The film frames the notion of universality and global responsibility within the character of the Pope, but it does not depict him as a superhuman figure, but rather as a man bound by a demanding role. "I am a man, not a god, but I must act as though I were more than a man," actor Anthony Quinn says, in the role of pontiff.
Quinn's Pope collides with the harsh realities of the world, striving to overcome them through moral conscience and the defence of peace and reconciliation. The illusions of deification and miracles are shunned, and he remains firmly within the limits of a man who has found himself thrust into an extraordinary role.
Amen (2002)
Directed by Costa-Gavras, Amen examines the position taken by Pope Pius XII, who chose to remain silent about Nazi crimes during World War II, under the pretext of protecting the Church's interests. It is based on a play by German writer Rolf Hochhuth called The Deputy, which sparked controversy when it was first staged.
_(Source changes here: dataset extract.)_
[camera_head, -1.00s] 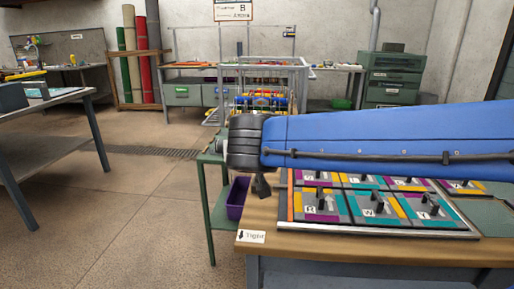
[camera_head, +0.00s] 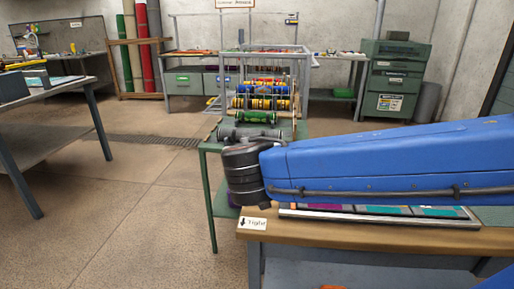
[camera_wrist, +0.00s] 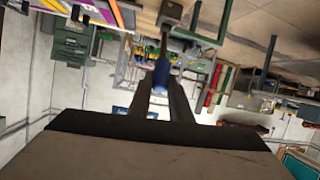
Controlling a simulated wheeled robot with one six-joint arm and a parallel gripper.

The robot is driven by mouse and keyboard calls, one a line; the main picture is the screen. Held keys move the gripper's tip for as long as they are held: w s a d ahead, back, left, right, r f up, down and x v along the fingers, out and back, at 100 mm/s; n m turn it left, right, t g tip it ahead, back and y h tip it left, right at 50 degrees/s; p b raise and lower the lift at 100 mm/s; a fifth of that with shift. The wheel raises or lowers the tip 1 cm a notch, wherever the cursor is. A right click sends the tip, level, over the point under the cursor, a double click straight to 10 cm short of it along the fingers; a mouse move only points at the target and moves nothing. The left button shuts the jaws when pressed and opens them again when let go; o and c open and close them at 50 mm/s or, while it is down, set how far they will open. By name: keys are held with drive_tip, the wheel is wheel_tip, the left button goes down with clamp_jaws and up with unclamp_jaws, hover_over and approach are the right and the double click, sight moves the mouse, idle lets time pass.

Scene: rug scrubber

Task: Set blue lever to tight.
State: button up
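A dark lever shaft with a blue grip (camera_wrist: 161,74) shows at the top middle of the wrist view. It is the blue lever, hidden behind my arm in the head view. My gripper (camera_wrist: 160,82) has one finger on each side of the blue grip, which fills the gap near the fingertips. Whether the fingers press on it is not clear. A white label with a down arrow and "Tight" (camera_head: 254,223) is on the workbench's (camera_head: 350,236) front left corner. In the head view my blue arm crosses above the bench and its dark wrist end hides my gripper.
A panel (camera_head: 335,216) with coloured squares lies on the bench, mostly behind my arm. A green-legged table (camera_head: 211,205) with a rack of coloured rollers (camera_head: 262,103) stands behind. Another workbench (camera_head: 50,135) is at the left. Open floor lies between them.

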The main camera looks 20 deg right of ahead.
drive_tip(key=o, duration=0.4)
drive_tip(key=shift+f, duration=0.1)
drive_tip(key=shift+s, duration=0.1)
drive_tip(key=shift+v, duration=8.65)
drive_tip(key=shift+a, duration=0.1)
The film tells the story of Nazi officer Kurt Gerstein, who developed Zyklon B gas initially with the aim of purifying water, only for it to be used for mass murder. Gerstein tries to alert the Vatican to this atrocity by contacting Father Riccardo Fontana, but the Pope responds with silence, refusing to take a public stance against the Nazis.
Pius abandons moral and humanitarian considerations to protect the Vatican's network of interests, demonstrating that the Pope ultimately represents an institutional system influenced by politics and historical conditions that sometimes lead to pragmatic decisions that fall outside the Church's spiritual and doctrinal frameworks.
Angels & Demons (2009)
Ron Howard's film Angels & Demons, starring Tom Hanks, is based on Dan Brown's 2000 novel of the same name and is a sequel to The Da Vinci Code. It addresses the issue of corruption and power struggles within the Vatican, with cardinals appearing as representatives of a closed authority ruled by alliances and conspiracies.
This creates a turbulent atmosphere that allows impostors to infiltrate the institution, enabling a corrupt and manipulative figure, such as Camerlengo (the Vatican's financial controller), Patrick McKenna, played by Ewan McGregor, to run for the papacy through crime and deception. The film portrays the papacy as a purely power-driven conflict, in which religious symbols are used as mere instruments of mediation.
The Godfather Part III (1990)
The third instalment of Francis Ford Coppola's famous Godfather series, The Godfather Part III, starring Al Pacino as the crime boss, includes fictionalised accounts of two real-world events: the death of Pope John Paul in 1978 and the banking scandal that enveloped the Vatican in the early 1980s.
Coppola openly addressed the Vatican's relationship with the Mafia, depicting Mafia boss Michael Corleone's investment in the Vatican Bank. The film portrays Pope John Paul as a reformist figure, later suggesting that his mysterious death was linked to corruption files tying him to the Mafia.
The film presents the Vatican as a front for laundering money and facilitating bribery through the Institute for Religious Works. It also explores Corleone's belief that he can buy spiritual salvation. Corruption is depicted as deeply rooted and pervasive, transforming faith and salvation into commodities sold to criminals who seek to be perceived as saintly.
Spotlight (2015)
Tom McCarthy's Oscar-winning film Spotlight steps into a minefield by tackling the Catholic Church's cover-up of child sexual abuse in America, extending across the entire ecclesiastical hierarchy, right up to the Pope (who is not shown in the film).
Although the focus of the film is on the team of journalists tasked with exposing the cover-up of widespread and systematic child sexual abuse by priests in the Boston area, the Church is seen exploiting its position to impose silence and suppress both the media and the judiciary, while the Pope opts not to speak out.
The film names Cardinal Law, the real-life Archbishop of Boston from 1984 to 2002, and one of America's most senior Catholics. He resigned in 2002 after he was proven to have ignored or concealed the molestation of many underage children, showing how journalism can dismantle enforced silence and put the facts in front of the public.
Spotlight portrays the silence over crimes as a system of destruction that erodes faith, damages the Church, and tarnishes the image of the papacy, which is presented as an outdated institution defending a narrow network of interests.
Portrayals on television
Italian director Paolo Sorrentino offered a dramatic portrayal of the Pope's character in The Young Pope (2016) and The New Pope (2020), exploring the complexities of religious authority in an era of rapid social and economic change, examining how personal upbringing and environment shape the Pope's attitudes and choices.
The first show follows Pope Lenny Belardo, one of the youngest pontiffs, whose upbringing in an orphanage left him introspective, rigid, and inclined towards secrecy and adopting hard-line positions, such as his outright rejection of homosexuality and his strict call for the Church to return to its past spiritual roots.
The second series offers a contrast in Pope John Brannox, an aristocratic and intellectual Englishman consumed by guilt over the death of his twin brother. This renders him unable to make firm decisions. Although he wants to modernise the Church's structure and accept same-sex marriage within it, he faces fierce opposition and appears weak and indecisive, ultimately leading him to resign.
How portrayals of the Pope, whether for TV or film, focus on interactions with the realities and changes of the modern world, and how papal positions are evaluated based on the moment in which the papacy finds itself.
On the whole, cinema has chosen not to see the Pope as a figure detached from the world, but one placed firmly within it—a participant in its creation, with all its goodness, struggles for peace and justice, corruption, and silence, steering away from either outright glorification or complete condemnation, but rather embracing the nuance.